Orientation for Feb is tomorrow. We'll have 7 volunteers in Danang, 5 in Tamky and 6 in Tuy Hoa. There are so many plans in the works now - both large and small. Several volunteers around the globe are either returning to help out or fund raising and brainstorming from home. The support is fantastic. I'll need to prioritize and continue to delegate and seek help in order to keep up with everything. Seems like Viet and I are busy weekly with day-to-day issues and rarely have time to discuss larger plans for funding or maybe even building a foster home.
On a personal note, I'm doing really well. Although I feel like it's a transient (sic?) lifestlye with my little room, small amount of personal possessions and volunteers who become friends only to leave after a month or two - I'm still feeling like this is where I am meant to be for now. I often think about 'what's next' only to realize ' this is it' the here and now. And it's perfect, just the way it is. I worry less and less about 'retirement plans', owning another house, keeping up with the Joneses and my favorite TV shows. I'm appreciateing more of 'being in the moment' - enjoying riding a motorbike on a sunny day, through miles and miles of rice fields with mountains in the background and farmers in the fields. I also enjoy the neighbor kids who are never far from our front door - who call out to me, 'Miss Jen!', as they walk past. They come by with their siblings and we give them a carton of milk and let them play with our stash of toys, paints and books. They range in age from 2 to 8 and they're some of the most beautiful kids, inside and out.
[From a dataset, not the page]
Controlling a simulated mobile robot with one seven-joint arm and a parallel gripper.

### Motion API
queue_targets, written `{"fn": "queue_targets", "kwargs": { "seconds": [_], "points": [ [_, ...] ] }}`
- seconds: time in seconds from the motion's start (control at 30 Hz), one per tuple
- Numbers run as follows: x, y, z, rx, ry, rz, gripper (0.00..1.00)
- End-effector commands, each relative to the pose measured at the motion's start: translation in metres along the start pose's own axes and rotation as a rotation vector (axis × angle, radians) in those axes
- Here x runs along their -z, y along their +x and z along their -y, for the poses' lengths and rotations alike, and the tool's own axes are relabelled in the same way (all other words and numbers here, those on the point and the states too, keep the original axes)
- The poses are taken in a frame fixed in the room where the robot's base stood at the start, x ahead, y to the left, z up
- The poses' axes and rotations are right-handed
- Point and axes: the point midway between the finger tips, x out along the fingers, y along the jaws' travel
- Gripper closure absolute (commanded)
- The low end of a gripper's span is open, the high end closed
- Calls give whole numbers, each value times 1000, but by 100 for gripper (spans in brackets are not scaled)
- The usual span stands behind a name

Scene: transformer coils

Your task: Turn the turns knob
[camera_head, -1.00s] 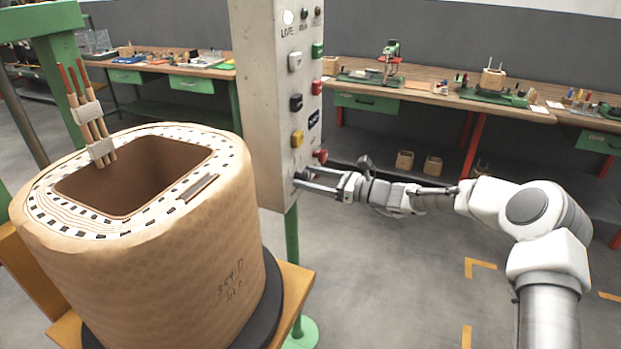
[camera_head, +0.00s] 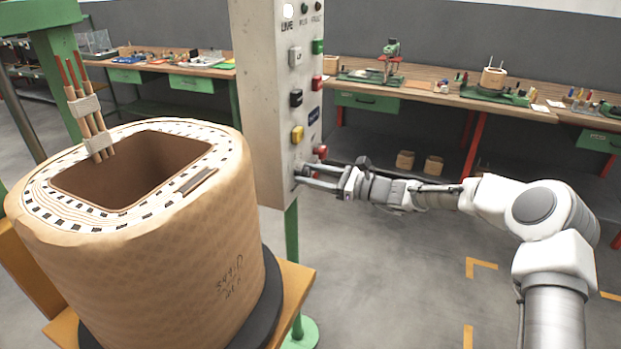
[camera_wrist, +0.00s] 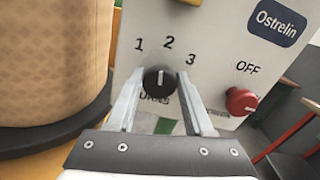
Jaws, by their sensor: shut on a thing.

The hard part about being in Vietnam (aside from missing my family and friends) is knowing that so much can be done to improve the lives of kids and families, yet we have so little resources. It's not just money. It's manpower, government cooperation, out of the box thinking and getting a society to believe in more than just day to day survival. The impact that several recent wars (in just the last 60 years) has had on Vietnam and it's people is still clearly evident. They tend not to plan for the future much - not surprisingly after reading so many books and listening to stories - everything can all be taken away in an instant. Bank accounts, homes, possessions, even loved ones can be gone tomorrow. So in our program, we deal with loads of pre teen and teenage kids who don't see much of a future for themselves beyond the orphanage or being a motorbike mechanic or tailor. They are surrounded by short term mentality and lack of self worth. Rarely do they have someone - especially who can speak their own language - who inspires them to go beyond themselves as they currently know themselves to be.
I so wish I could insert a disk in to my brain and learn this language overnight! I would use all my past training in the military, my careers, Landmark, life experiences and how I was brought up to inspire these kids to be powerful, compassionate contributors to their country and the world! Boy do I need to learn Vietnamese. The kids love me - they respect me and trust me. But we cannot communicate beyond the basics and that's what they need from me. More than being able to say 'hello' or 'how are you?', they need inspiration in their own language. They need adults to tell them about the world to encourage them to dream and to finish high school or college.
So, I'll close for now. I must go study my Vietnamese.